DATA LINES:
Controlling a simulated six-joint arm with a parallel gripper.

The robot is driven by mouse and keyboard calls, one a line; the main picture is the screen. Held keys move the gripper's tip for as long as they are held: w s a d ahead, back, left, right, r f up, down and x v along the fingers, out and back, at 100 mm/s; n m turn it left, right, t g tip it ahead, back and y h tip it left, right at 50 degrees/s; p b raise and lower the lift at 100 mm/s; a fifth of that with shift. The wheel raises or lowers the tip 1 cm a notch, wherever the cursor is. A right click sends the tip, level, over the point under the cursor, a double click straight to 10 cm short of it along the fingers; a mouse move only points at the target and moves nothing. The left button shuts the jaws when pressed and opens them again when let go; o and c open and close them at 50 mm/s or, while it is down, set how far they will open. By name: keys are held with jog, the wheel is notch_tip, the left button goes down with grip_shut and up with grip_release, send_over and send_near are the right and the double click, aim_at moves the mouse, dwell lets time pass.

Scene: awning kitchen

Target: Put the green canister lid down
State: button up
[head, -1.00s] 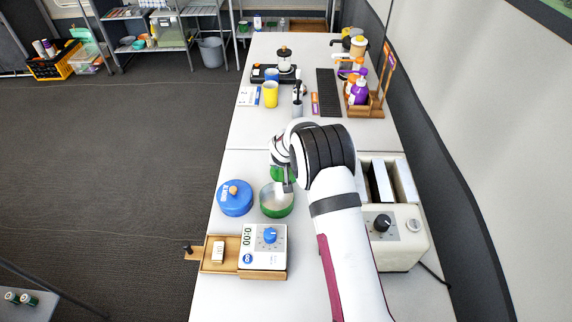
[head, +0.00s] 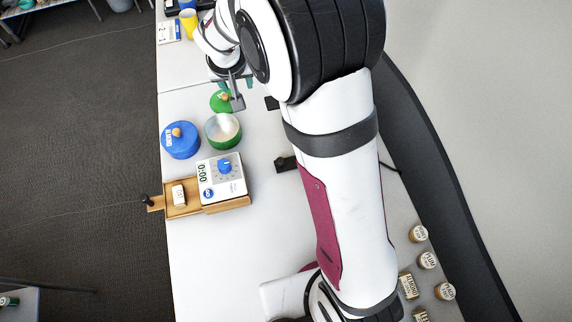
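The green canister lid (head: 219,103), with a pale knob, shows just behind the open green canister (head: 223,132). The canister holds something white. My gripper (head: 238,98) points down at the right side of the lid, and a grey finger overlaps its edge in this view. My arm and wrist hide much of the gripper, so I cannot tell whether it grips the knob or is apart from it. I also cannot tell whether the lid rests on the counter.
A blue canister (head: 180,143) with a wooden knob stands left of the green one. A white timer box (head: 222,178) on a wooden tray (head: 183,212) is in front. Several small jars (head: 427,260) stand at the lower right. The counter (head: 205,255) is clear at the front left.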

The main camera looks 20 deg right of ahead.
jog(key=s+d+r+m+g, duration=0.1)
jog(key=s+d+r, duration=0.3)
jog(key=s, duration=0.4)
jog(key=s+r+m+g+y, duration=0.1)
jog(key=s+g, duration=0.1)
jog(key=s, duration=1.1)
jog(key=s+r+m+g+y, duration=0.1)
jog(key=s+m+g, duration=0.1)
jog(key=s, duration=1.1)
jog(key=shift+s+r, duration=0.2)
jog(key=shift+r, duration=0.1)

GIVEN TASK:
Transcribe, exactly as written, the lines starting at the one with "Scene: awning kitchen" and ending at the one with "[head, -1.00s]", and nothing more. Pictures are not part of the copy.

CORRECT OUTPUT:
Scene: awning kitchen

Target: Put the green canister lid down
State: button up
[head, -1.00s] 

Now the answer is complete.